## start DATA SHOWN
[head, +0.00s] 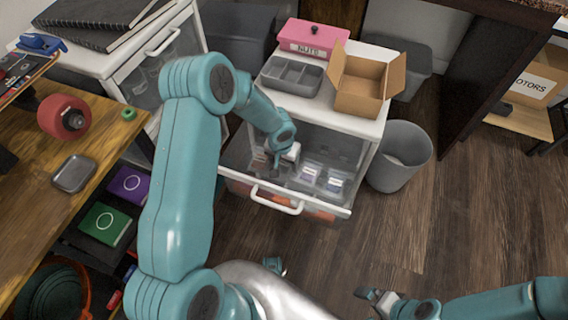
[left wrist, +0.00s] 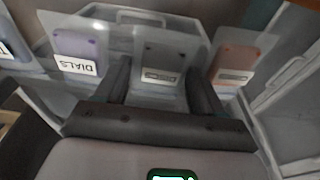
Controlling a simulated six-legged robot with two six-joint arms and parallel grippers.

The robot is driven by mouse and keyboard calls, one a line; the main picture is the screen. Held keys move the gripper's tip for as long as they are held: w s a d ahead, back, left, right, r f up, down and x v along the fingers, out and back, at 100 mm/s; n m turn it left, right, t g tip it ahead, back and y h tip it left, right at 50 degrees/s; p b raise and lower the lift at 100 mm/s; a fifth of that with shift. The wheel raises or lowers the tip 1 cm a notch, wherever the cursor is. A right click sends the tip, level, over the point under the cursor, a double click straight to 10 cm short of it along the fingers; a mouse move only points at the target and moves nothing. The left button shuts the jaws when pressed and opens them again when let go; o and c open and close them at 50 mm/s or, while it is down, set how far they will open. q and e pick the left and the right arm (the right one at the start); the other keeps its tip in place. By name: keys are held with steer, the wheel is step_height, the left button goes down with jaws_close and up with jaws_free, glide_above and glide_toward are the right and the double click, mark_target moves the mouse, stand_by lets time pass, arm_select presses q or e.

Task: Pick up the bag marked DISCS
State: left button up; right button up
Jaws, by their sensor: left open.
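My left gripper (head: 280,163) reaches down into the open clear-fronted drawer (head: 318,209) of the white cabinet. In the left wrist view its two dark fingers (left wrist: 160,72) are apart. A clear bag with a dark grey content and a small white label (left wrist: 160,77) shows between the fingers; its label is too small to read surely. A bag with a purple content, marked DIALS (left wrist: 78,50), lies to its left, upside down in this view. A bag with a reddish-brown content (left wrist: 236,62) lies to its right. No label clearly reads DISCS. My right gripper (head: 377,298) is low in the head view, away from the drawer.
A grey bin (head: 401,155) stands right of the drawer. A wooden workbench (head: 30,165) is at left. Floor at right is clear.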

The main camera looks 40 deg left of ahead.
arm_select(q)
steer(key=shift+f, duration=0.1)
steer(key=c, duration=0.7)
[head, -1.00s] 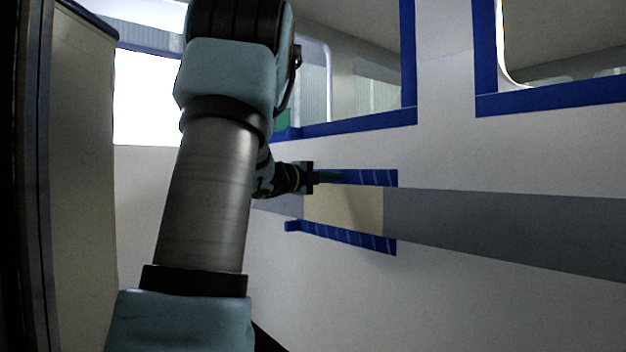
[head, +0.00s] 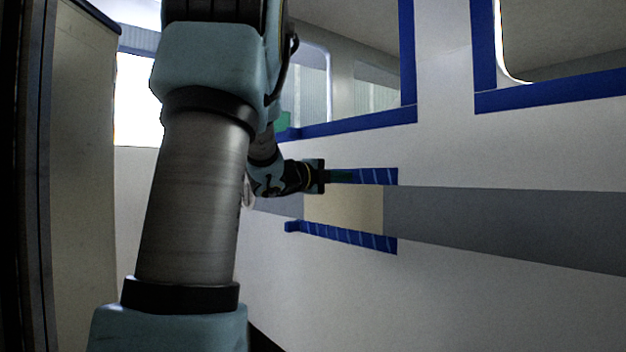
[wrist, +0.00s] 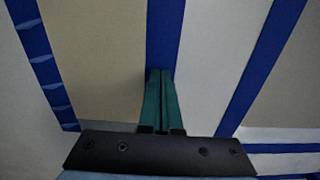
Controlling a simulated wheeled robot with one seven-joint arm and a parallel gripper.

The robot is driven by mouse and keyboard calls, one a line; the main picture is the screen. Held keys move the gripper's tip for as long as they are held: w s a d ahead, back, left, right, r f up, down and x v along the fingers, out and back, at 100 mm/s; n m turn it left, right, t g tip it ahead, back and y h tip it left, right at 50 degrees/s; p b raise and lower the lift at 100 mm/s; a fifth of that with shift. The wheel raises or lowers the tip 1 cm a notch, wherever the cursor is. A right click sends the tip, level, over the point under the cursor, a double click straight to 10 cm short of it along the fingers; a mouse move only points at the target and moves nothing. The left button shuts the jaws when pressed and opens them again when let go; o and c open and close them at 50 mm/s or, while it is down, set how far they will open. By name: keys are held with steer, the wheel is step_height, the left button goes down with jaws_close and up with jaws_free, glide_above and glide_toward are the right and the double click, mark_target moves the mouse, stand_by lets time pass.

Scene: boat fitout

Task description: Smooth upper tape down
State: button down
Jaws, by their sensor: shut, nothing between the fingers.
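The upper tape (head: 376,176) is a blue strip on the wall along the top edge of a cream patch (head: 345,208). Pale crease marks show on its right part in the head view. My gripper (head: 351,176) is shut and empty, its green fingers pointing right along the strip and covering its left part. In the wrist view my gripper (wrist: 161,72) has its fingertips over the upper tape (wrist: 166,30), which looks plain ahead of them. I cannot tell if they touch. The lower tape (head: 345,237) runs below the patch, with pale creases.
Blue masking tape (head: 350,126) borders the window above the strip; it also shows in the wrist view (wrist: 262,65). A grey band (head: 500,225) runs right from the patch. A tall panel (head: 82,180) stands at the left. The wall right of my gripper is clear.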

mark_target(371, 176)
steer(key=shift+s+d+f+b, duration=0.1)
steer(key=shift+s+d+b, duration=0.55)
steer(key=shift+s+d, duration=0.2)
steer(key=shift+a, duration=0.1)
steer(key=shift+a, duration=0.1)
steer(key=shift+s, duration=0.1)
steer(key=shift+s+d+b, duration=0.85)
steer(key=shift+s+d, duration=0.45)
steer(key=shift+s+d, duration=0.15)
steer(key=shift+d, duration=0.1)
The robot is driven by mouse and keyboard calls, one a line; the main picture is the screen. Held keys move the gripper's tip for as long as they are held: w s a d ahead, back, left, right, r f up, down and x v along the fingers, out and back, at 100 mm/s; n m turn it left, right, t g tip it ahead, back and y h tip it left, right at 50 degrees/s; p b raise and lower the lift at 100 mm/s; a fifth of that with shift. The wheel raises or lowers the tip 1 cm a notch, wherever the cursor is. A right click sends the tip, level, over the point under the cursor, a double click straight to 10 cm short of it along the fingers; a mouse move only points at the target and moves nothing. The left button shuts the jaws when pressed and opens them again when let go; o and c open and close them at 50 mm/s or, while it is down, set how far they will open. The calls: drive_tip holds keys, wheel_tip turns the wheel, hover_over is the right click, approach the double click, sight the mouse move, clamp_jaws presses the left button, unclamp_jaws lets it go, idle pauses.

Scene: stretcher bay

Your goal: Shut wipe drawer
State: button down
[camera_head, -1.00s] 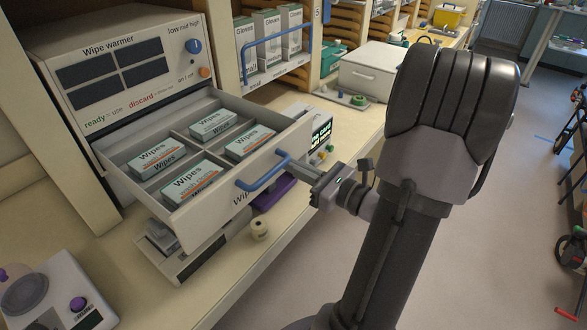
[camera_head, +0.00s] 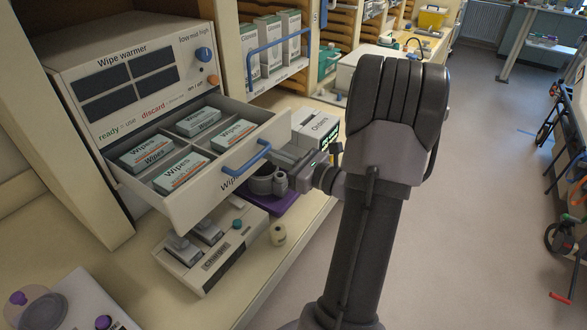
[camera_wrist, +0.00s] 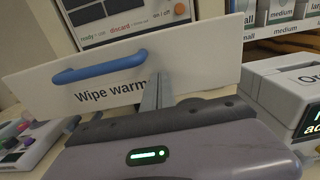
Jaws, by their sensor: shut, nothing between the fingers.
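The wipe drawer (camera_head: 215,196) of the wipe warmer (camera_head: 110,75) is partly out, with several wipes packs (camera_head: 185,172) lying in its compartments. Its blue handle (camera_head: 247,159) is on the front panel; the handle also shows in the wrist view (camera_wrist: 100,66). My gripper (camera_head: 274,154) is shut and empty at the drawer front, right of the handle. In the wrist view my fingertips (camera_wrist: 158,80) are at the front panel, over the end of the "Wipe warmer" lettering. They look to be against the panel, but exact contact is hard to tell.
A white boxy device (camera_head: 313,127) stands to the right. A glove rack (camera_head: 277,50) is behind.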

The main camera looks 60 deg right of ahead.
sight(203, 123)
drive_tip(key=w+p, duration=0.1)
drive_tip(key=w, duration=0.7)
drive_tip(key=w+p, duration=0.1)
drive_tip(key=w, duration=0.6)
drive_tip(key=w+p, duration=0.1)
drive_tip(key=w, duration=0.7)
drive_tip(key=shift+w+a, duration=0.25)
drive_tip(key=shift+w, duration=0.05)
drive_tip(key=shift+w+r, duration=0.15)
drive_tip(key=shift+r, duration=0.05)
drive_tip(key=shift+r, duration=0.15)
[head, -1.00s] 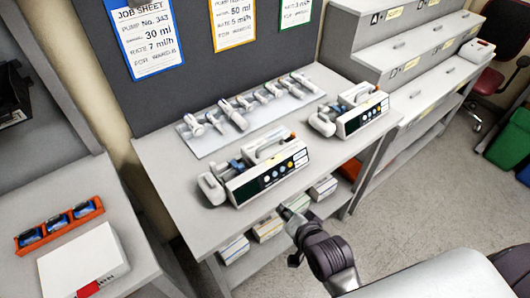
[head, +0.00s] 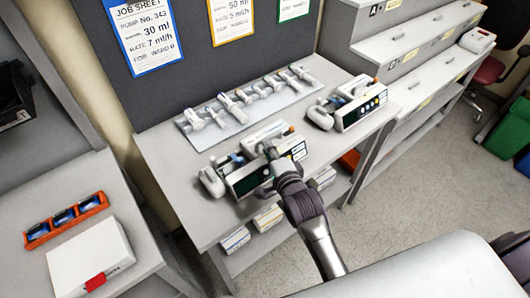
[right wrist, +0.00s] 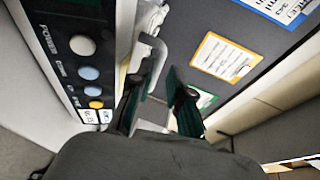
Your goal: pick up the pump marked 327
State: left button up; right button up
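Two white infusion pumps with dark front panels stand on the grey table. The nearer pump (head: 243,181) is at the middle of the head view, and the other pump (head: 362,113) is farther right. I cannot read a 327 on either. My right gripper (head: 268,153) is at the nearer pump, covering part of its front and top. In the right wrist view, the right gripper (right wrist: 165,92) has its two dark green fingers apart, with a pump's button panel (right wrist: 85,65) close on the left and a grey handle (right wrist: 150,42) just beyond the fingers. My left gripper is not in view.
A pale tray (head: 197,139) with several syringes lies behind the pumps. Job sheets (head: 145,32) hang on the dark panel; one reads pump 343. Boxes (head: 268,216) sit on the lower shelf. A white box (head: 92,258) and an orange rack (head: 66,218) are at left.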

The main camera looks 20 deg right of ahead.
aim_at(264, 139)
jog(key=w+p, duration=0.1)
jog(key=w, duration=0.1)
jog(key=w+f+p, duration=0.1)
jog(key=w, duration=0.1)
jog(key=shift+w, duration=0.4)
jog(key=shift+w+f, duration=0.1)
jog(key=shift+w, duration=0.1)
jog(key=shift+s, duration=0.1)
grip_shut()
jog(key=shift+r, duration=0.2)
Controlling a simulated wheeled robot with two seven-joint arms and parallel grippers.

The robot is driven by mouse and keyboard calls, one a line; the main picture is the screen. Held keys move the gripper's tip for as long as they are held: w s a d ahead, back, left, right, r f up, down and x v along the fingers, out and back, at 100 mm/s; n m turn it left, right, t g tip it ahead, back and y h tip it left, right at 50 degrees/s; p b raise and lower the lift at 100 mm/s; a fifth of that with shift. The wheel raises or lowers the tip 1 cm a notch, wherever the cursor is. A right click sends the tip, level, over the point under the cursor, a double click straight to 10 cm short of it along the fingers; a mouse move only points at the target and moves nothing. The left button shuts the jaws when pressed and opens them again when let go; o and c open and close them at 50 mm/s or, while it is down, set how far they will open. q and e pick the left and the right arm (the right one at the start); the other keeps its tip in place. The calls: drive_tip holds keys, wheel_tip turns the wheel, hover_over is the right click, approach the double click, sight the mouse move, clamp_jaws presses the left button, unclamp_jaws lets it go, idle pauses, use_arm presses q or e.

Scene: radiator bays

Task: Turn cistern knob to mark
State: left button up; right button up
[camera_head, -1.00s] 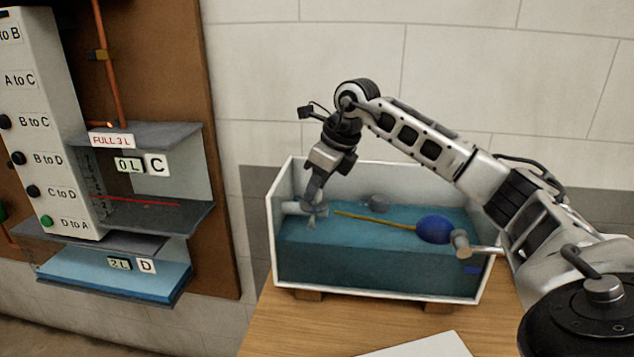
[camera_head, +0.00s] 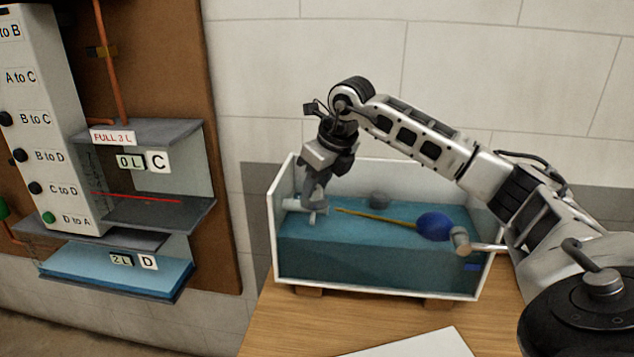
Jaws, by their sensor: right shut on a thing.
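The cistern is an open, white-rimmed tank (camera_head: 378,294) with blue-green water on the wooden table. A pale inlet fitting (camera_head: 291,204) comes from its left wall, with a small grey knob (camera_head: 320,210) at its end. My right gripper (camera_head: 312,203) reaches down into the tank and is shut on this knob, covering much of it. The mark cannot be made out. A yellow rod (camera_head: 372,217) runs from near the fitting to a blue float (camera_head: 434,227) at the water surface. My left gripper is not in view.
A tan-ended outlet part (camera_head: 461,240) sits at the tank's right front. Left is a board with labelled buttons (camera_head: 48,217) and shelves C (camera_head: 157,213) and D (camera_head: 116,286). White paper (camera_head: 420,345) lies in front.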

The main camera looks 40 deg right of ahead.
## end DATA SHOWN
_EXERCISE AIM_: Pull out every line of the records above that contains the word "Your".

_ANSWER TO THIS TASK_:
Your goal: Shut wipe drawer
Your goal: pick up the pump marked 327

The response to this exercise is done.